I think that many of Windows' ongoing troubles ... certainly since Windows-XP, which was the
last truly-successful release they've ever had ... is that the company insists upon being led by its Marketing Department, not by its customers. Marketing Departments want
"New!!" and reflexively follow that with
"and (therefore) Improved." It seems to be impossible for them to understand that, by and large, computer users are extremely
intolerant of: "change for change's sake."
For instance, "I know how to use Microsoft Access." (In fact, I wrote and taught a full-semester for-credit community college course in it for a number of years.) Imagine my surprise and
displeasure, then, when I fired-up "Access 2010" and found that its user-interface was completely different ... but, not better. Likewise, when using "Word 2010" and wanting to put a drop-shadow box around a paragraph. Abruptly I am in "learning-curve" mode. But, for no good reason.

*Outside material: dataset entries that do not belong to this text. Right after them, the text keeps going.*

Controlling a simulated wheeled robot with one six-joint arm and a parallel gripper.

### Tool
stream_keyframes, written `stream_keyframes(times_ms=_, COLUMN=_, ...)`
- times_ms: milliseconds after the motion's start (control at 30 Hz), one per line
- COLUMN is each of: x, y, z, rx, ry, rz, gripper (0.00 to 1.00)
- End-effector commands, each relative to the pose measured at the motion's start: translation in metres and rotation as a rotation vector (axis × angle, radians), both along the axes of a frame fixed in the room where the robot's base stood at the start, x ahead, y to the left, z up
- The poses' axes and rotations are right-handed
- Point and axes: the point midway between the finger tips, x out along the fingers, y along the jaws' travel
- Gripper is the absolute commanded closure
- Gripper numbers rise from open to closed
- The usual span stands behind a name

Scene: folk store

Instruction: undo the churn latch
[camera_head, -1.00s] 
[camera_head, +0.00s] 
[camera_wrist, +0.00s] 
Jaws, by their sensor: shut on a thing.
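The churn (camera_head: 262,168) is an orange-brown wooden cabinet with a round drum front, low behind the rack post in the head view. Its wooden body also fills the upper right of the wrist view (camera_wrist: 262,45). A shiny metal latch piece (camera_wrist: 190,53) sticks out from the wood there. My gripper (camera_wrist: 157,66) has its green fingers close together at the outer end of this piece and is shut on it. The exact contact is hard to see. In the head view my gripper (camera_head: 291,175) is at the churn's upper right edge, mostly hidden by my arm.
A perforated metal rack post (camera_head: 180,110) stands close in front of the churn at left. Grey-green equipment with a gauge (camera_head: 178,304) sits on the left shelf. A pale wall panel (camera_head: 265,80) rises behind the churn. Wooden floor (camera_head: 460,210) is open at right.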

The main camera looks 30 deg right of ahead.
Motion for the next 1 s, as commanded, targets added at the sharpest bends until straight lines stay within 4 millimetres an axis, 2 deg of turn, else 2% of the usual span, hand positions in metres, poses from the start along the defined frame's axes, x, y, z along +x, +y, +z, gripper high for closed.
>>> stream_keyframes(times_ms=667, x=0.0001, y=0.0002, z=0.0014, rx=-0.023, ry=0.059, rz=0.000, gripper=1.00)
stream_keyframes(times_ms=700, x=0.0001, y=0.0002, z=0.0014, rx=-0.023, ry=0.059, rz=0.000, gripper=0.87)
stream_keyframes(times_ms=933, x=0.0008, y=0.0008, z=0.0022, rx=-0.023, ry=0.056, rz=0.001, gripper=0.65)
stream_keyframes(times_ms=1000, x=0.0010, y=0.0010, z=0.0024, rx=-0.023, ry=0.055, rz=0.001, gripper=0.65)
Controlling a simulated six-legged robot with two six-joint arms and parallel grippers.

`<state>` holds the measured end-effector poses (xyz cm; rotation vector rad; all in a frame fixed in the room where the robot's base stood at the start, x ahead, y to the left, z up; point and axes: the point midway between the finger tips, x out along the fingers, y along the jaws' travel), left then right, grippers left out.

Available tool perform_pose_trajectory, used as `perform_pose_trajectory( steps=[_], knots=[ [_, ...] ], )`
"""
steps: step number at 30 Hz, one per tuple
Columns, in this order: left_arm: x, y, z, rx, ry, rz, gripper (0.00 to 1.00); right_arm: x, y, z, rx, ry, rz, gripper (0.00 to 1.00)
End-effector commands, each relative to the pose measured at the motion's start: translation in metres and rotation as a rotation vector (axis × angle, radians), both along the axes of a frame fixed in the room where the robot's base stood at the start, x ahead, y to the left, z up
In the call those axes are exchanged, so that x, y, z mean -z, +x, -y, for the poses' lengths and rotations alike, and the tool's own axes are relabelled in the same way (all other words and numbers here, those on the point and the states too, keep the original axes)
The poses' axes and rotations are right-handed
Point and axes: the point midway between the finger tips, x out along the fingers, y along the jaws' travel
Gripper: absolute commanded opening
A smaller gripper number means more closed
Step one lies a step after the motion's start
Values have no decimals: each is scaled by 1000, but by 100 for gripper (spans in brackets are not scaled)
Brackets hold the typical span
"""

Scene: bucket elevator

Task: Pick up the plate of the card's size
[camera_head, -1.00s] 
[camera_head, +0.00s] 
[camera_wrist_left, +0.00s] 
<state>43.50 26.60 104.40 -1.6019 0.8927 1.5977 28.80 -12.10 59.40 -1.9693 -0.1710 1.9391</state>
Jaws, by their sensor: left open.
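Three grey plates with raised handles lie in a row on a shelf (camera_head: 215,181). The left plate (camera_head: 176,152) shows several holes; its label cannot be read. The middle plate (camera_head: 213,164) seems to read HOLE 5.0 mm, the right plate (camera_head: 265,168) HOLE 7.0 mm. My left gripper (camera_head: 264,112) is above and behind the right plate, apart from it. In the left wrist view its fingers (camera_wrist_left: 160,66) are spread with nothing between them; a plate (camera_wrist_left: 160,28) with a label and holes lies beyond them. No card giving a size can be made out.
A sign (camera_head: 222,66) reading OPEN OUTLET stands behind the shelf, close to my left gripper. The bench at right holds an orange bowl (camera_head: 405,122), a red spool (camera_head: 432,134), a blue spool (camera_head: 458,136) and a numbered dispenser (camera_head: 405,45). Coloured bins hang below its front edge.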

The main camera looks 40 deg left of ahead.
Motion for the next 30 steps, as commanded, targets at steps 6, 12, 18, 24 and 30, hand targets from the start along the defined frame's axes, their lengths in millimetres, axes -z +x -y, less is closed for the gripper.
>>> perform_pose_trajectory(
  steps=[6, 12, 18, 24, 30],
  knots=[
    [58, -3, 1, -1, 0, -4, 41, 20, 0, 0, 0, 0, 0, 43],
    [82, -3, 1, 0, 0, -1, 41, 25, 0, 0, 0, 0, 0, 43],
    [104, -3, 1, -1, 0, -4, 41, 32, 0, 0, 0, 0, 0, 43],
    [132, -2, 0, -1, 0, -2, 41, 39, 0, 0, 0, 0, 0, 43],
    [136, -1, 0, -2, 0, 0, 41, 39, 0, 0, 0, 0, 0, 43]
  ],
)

Now, I'm of course not saying that software should not change, nor that change is not for the better. But
gratuitous change ... to what is basically a
tool ... is "not for the better." In fact, it's pretty-much "intolerable." But I don't think that Microsoft really "gets" that. People want to gain from their experiences. They don't want to have to learn all over again how to do what they know how to do ... nor do they appreciate being presented with "five different ways to do it, all in different colors," because they know that (given the fundamental nature of computer software ...) it is now 1/5th as likely that any of them actually work.